* [INFORMATION SHOWN]:
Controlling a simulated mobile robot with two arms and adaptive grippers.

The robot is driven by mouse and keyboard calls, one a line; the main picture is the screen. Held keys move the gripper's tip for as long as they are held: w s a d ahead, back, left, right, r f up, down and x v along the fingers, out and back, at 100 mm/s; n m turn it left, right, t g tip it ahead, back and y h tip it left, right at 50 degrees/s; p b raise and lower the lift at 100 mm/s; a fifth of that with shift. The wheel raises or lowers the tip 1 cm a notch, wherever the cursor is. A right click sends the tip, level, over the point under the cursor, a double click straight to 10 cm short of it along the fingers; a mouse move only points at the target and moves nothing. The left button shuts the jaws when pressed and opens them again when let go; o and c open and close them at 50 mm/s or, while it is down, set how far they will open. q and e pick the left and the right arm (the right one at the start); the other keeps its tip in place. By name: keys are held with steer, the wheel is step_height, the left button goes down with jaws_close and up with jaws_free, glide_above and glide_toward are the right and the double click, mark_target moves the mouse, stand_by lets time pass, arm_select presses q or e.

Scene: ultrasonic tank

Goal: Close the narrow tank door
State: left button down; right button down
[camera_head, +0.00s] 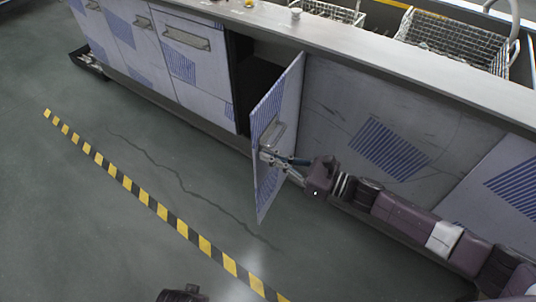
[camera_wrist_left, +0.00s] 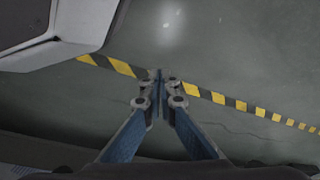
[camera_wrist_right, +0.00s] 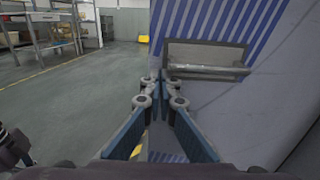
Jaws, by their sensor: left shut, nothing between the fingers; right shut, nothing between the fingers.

* [WRITTEN REQUEST]: Return the material exactly as given, apart from the pictures.

* [OUTPUT OF THE TASK]:
Controlling a simulated mobile robot with two arms and adaptive grippers.

The robot is driven by mouse and keyboard calls, one a line; the main picture is the screen. Held keys move the gripper's tip for as long as they are held: w s a d ahead, back, left, right, r f up, down and x v along the fingers, out and back, at 100 mm/s; n m turn it left, right, t g tip it ahead, back and y h tip it left, right at 50 degrees/s; p b raise and lower the lift at 100 mm/s; a fifth of that with shift. The wheel raises or lowers the tip 1 cm a notch, wherever the cursor is. A right click sends the tip, level, over the point under the cursor, a double click straight to 10 cm short of it along the fingers; a mouse move only points at the target and moves nothing. The left button shuts the jaws when pressed and opens them again when let go; o and c open and close them at 50 mm/s or, while it is down, set how far they will open. q and e pick the left and the right arm (the right one at the start); the other keeps its tip in place. By name: keys are held with steer, the wheel is step_height, the left button goes down with jaws_close and up with jaws_free, glide_above and glide_toward are the right and the double click, mark_target moves the mouse, stand_by lets time pass, arm_select presses q or e.

Scene: ultrasonic tank

Goal: Close the narrow tank door
State: left button down; right button down
[camera_head, +0.00s] 
[camera_wrist_left, +0.00s] 
[camera_wrist_right, +0.00s] 
Jaws, by their sensor: left shut, nothing between the fingers; right shut, nothing between the fingers.

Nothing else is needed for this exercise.